Cet album est à saluer pour son audace. A un triple titre. D’abord parce qu’apparier Strauss et Wagner, même si cela est pleinement justifié au point de vue musicologique et historique, n’est pas si fréquent au disque, en tous cas pas sous cette forme qui alterne air d’opéras de Wagner, lieder de Strauss, et pages orchestrales des deux compères. Le livret d’accompagnement va plus loin, en juxtaposant les compositeurs de toutes les manières possibles. Pleine justice est rendue à la filiation entre les deux Richard, et à la vénération qui n’a jamais quitté Strauss, depuis qu’il avait découvert les parititions de Tristan et des Meistersinger dans son lit d’adolescent, en cachette de son père, s’éclairant à la bougie. En deuxième lieu, les incursions de ténors dans les lieder de Strauss sont rarissimes. Et les quelques tentatives faites en ce sens (Anders, Jerusalem et Kollo) sont devenues complètement introuvables, après avoir fait un petit tour sur le marché du disque sans vraiment frapper les esprits. Enfin, il faut reconnaître que l’idée d’envoyer un chef allemand enregistrer du grand répertoire à Istanbul ne manque pas d’un certain toupet.
Et c’est par ce Borusan Philharmonic Orchestra qu’on commencera. En en louant les innombrables qualités. Et l’intelligence avec laquelle le chef Thomas Rösner les met en valeur. Il a bien compris qu’il ne servait à rien de chercher à faire du son germanique à la façon de Vienne, de Dresde ou de Berlin, ce qui serait de toute façon moins bien que ce que les « originaux » peuvent offrir. Il va au contraire s’ingénier à faire ressortir toute la verdeur et l’alacrité de sa phalange stambouliote. L’orchestre déroule une légereté, un rebond qui sont un pur régal, et nous font percevoir des pages aussi connues que le Prélude des Meistersinger sous un jour nouveau. Dans les Lieder, il sait se faire discret mais caressant, tout en gardant quelques piques au sein de son pelage, notamment des bois délicieusement pincés. Et la qualité de la prise de son, fouillée mais cohérente, nous permet de plonger jusqu’au coeur de cette belle mécanique. Voilà assurément la découverte de ce CD. On espère que l’éditeur aura encore d’autres occasions de mettre cet ensemble en valeur.

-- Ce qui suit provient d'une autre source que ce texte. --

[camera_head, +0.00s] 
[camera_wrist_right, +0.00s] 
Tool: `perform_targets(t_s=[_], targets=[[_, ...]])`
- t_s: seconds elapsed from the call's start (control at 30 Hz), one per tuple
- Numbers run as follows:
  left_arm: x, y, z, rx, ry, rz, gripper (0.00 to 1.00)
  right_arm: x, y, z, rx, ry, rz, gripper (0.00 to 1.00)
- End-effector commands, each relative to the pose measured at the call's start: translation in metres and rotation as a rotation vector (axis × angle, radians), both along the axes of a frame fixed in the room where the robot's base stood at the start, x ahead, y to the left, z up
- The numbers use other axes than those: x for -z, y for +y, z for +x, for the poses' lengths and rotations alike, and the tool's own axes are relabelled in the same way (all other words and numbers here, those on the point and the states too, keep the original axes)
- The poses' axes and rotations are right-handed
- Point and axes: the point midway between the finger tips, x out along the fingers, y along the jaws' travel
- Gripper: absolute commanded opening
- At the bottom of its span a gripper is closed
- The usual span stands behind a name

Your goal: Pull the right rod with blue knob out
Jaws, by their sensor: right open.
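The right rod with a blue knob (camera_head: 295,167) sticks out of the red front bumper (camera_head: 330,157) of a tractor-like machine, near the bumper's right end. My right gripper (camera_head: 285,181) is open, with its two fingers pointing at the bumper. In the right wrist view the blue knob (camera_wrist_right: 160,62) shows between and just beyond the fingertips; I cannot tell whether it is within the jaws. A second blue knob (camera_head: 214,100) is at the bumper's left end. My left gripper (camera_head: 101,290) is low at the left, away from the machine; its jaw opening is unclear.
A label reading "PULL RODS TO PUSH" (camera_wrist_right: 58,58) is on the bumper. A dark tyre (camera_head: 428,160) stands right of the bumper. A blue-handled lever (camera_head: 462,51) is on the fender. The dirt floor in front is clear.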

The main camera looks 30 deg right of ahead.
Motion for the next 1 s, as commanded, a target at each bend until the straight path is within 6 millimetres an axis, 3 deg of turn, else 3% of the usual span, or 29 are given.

Du côté du chant pur, le bilan est plus mince. C’est que Daniel Behle n’a guère plus à offrir que ce qu’il est. C’est déjà pas mal : voilà un chant propre et probe, impeccable techniquement, avec une projection probablement bien aidée par les micros. Les choses commencent bien, avec un « Cäcilie » qui parvient à émouvoir et à traduire l’impatience des jeunes fiancés. Mais dès le « Ruhe meine Seele » qui suit, la blancheur de la voix et la monotonie de l’expression deviennent envahissantes, et le ténor ne parviendra plus vraiment à accrocher l’oreille. Tout cela est bel et bon, mais simplement insuffisant pour nous convaincre qu’une voix masculine ait quelque chose à nous dire dans ce répertoire. Surtout si on fait la liste des concurrentes féminines. Pour ce qui est de Wagner, le Récit du Graal de Lohengrin convient bien à cette voix un peu éthérée, le Preislied parvient tout juste à convaincre (mais comment rater cette page, surtout porté par un tel orchestre ?), mais le Récit de Rome de Tannhäuser expose une grenouille qui veut se faire plus grosse que le bœuf, et qui compense son manque d’envergure par des effets un peu grimaçants. A ranger plutôt au rayon des curiosités que des vraies réussites.